Perso, je la met dans mon toupin à cassoulet mais, vous pouvez la mettre à gratiner dans des bols individuels, remplis environ aux ¾.. On coupe de gros cubes de vieux pains ou de baguette grillée (un centimètre d’épaisseur ce qui permet une séparation entre le bouillon et le gruyère, pour ne pas qu’il tombe au fond et pour faire une bonne couche de gratin. On saupoudre de fromage et on fait gratiner à la salamandre ou dans le four bien chaud quelques minutes. Le temps de voir le dessus bien croûté.
Certains mettent une tranche entière de pain de campagne. Dans tous les cas, on saupoudre très généreusement de fromage râpé, gruyère ou emmental, puis on fait griller avec la fonction grill du four. Info importante: le gruyère ne doit pas être mélangé à la soupe: sinon, comment va-t-il faire la bonne croûte?
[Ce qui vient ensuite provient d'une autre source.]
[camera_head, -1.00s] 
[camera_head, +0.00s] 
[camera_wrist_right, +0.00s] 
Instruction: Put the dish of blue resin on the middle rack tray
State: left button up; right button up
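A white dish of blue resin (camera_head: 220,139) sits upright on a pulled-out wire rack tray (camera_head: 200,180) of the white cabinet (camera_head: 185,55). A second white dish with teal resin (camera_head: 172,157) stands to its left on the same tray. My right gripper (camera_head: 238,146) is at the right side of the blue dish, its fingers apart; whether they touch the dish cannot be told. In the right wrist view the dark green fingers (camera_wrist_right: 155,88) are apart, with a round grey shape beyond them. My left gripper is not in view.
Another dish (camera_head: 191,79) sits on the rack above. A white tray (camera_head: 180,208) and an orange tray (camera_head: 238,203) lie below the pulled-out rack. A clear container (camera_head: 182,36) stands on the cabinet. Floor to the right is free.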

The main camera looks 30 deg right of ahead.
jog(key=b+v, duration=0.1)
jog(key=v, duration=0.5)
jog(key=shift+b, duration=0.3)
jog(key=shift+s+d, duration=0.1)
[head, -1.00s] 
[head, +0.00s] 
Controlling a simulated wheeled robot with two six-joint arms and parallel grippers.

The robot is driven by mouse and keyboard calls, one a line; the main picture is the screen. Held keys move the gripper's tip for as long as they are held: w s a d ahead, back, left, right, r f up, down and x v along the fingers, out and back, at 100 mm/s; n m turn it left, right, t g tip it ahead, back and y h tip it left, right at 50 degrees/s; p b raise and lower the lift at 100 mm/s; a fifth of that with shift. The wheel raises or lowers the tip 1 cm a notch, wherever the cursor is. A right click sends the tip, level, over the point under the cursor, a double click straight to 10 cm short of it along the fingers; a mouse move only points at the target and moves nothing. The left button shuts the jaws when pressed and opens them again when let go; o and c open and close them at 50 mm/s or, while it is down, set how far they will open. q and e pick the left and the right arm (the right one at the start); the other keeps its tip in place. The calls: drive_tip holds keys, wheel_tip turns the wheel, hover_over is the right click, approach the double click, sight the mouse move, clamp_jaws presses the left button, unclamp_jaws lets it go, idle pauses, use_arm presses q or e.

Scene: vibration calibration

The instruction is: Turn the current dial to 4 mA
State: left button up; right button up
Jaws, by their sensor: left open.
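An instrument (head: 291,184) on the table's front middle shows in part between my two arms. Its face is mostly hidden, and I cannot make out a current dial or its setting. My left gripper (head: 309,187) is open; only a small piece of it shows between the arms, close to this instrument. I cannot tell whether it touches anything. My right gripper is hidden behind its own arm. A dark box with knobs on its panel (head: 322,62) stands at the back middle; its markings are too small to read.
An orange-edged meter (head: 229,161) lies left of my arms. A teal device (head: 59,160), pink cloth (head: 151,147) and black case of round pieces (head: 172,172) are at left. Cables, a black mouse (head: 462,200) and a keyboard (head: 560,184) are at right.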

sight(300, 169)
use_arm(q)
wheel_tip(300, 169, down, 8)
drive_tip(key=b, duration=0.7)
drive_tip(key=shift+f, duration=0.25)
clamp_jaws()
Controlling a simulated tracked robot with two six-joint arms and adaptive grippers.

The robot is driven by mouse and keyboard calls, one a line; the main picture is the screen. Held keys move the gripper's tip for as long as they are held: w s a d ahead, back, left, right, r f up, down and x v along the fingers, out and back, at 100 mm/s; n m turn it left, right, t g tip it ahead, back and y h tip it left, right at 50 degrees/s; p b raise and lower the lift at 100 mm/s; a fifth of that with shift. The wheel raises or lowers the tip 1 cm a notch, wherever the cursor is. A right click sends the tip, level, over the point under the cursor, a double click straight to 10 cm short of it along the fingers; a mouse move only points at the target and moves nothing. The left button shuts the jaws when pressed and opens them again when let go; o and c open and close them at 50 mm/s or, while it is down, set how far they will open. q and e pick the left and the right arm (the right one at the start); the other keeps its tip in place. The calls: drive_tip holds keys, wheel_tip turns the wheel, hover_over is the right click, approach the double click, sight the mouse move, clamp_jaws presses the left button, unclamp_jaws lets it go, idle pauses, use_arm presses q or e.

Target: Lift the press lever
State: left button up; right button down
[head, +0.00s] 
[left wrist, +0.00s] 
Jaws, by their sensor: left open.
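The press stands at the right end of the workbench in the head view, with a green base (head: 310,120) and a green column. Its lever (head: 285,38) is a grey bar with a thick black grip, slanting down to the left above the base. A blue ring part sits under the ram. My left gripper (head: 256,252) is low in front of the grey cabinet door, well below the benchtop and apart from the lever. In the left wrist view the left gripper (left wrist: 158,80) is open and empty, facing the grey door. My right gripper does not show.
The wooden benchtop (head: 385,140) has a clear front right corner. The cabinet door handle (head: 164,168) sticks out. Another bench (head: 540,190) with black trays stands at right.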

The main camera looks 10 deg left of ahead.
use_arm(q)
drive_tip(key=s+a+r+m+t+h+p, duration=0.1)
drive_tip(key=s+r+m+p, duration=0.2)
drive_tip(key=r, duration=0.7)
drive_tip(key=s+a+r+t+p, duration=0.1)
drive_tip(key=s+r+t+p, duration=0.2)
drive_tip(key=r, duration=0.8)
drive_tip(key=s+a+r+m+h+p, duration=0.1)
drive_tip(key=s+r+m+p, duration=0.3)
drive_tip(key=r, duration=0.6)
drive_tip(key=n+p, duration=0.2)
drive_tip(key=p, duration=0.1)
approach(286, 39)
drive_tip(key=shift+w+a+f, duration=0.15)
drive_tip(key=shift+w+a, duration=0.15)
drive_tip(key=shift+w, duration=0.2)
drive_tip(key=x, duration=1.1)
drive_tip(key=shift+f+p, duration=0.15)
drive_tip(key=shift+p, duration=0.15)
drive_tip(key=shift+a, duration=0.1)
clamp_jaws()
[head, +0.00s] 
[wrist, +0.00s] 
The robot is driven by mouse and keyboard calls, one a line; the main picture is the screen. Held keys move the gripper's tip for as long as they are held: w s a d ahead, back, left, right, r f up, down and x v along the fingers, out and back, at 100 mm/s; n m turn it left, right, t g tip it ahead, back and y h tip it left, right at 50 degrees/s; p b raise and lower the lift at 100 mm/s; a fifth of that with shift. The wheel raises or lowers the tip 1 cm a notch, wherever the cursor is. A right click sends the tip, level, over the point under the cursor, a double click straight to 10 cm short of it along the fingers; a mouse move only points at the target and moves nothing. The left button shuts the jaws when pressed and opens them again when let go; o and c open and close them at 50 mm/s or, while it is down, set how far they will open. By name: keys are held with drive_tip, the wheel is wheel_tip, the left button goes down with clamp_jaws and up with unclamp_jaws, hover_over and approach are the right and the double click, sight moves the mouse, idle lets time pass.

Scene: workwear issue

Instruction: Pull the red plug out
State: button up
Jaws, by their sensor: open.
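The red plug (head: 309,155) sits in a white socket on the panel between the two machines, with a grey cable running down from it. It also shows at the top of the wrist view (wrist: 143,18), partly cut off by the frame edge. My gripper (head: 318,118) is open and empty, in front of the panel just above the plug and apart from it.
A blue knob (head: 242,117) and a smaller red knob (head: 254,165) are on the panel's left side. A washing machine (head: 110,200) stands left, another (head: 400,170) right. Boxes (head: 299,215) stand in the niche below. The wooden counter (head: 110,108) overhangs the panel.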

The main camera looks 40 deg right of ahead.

Veillez surtout au dosage du sel... Vérifiez bien l'assaisonnement…. Le bouillon et le fromage peuvent être déjà très salés. Attention à ne pas brûler les oignons, sinon la soupe sera amère, et n’oubliez pas le bouquet garni! La qualité des produits, et notamment de l’emmental va jouer: s’il est pauvre en matière grasse, la soupe ne gratine pas.
Une soupe ratée sera acide, trop liquide, fade, sans couleurs; (il faut une couleur ambrée assez foncée). Une bonne soupe à l’oignon a une texture liée. Il n’y a pas trop d’eau. Elle est un peu sucrée mais pas trop, avec un côté gourmand, généreux. Bien sûr, soupe réconfortante été comme hiver. Il parait que les touristes disent que c’est un plat français emblématique, tout comme les escargots ou les cuisses de grenouilles.
Se conserve 3 jours au réfrigérateur (sans le pain ni le fromage). Sinon, consommez-la le lendemain au plus tard.